# Task description
Determine the count of lines holding the string "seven". Return only the number.

# Provided information
▼

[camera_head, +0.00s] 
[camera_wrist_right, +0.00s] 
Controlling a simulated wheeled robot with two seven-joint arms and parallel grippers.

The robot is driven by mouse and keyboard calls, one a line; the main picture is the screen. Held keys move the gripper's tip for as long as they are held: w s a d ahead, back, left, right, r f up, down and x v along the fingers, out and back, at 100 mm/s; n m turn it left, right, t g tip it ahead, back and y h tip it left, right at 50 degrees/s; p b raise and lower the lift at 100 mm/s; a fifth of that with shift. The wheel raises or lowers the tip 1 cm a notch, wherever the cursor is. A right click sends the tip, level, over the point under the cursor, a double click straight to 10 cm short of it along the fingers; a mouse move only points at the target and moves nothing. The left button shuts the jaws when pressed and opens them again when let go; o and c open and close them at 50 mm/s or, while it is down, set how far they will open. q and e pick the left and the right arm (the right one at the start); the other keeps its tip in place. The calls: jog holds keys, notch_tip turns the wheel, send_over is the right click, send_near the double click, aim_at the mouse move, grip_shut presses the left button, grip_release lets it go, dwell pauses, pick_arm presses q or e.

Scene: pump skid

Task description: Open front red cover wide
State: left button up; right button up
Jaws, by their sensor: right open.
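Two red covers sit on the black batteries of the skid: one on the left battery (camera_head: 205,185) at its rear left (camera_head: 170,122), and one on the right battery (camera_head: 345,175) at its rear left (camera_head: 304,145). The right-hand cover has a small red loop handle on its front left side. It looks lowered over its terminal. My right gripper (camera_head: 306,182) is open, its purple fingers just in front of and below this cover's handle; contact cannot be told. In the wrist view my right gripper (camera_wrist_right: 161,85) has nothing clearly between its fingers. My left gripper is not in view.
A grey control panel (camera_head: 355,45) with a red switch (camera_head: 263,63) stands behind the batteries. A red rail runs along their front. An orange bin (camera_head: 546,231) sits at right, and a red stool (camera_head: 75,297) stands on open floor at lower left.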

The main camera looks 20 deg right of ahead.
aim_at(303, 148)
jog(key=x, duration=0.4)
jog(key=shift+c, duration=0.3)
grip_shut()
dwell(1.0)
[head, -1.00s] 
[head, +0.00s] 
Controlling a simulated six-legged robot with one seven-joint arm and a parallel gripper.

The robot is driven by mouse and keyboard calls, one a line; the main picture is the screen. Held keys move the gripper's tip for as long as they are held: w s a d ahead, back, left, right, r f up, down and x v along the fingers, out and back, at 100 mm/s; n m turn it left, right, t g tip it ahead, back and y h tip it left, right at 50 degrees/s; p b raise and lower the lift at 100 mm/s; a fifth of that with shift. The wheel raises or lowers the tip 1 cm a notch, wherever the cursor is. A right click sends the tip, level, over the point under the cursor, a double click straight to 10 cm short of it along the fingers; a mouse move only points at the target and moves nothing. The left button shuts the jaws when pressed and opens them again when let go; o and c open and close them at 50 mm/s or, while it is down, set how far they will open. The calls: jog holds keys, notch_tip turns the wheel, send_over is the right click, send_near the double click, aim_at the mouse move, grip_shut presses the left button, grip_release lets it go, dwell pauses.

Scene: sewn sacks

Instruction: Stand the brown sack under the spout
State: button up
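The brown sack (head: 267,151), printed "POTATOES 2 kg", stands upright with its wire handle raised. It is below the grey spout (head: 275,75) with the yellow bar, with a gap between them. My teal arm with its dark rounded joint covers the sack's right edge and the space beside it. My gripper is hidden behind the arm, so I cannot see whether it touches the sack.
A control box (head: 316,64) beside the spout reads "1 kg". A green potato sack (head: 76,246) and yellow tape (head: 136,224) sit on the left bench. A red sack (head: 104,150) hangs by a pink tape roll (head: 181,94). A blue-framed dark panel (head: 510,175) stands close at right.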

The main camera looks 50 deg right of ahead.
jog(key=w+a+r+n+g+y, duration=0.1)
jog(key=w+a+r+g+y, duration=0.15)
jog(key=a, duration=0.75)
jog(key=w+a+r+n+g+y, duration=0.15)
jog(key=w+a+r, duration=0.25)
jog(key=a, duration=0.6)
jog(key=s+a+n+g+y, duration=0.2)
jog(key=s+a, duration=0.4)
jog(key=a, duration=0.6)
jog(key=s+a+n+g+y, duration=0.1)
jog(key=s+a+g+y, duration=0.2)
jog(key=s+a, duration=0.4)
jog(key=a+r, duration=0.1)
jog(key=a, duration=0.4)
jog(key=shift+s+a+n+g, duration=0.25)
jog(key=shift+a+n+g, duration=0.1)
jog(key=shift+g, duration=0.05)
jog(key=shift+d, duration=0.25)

▲

# Solution to the exercise
2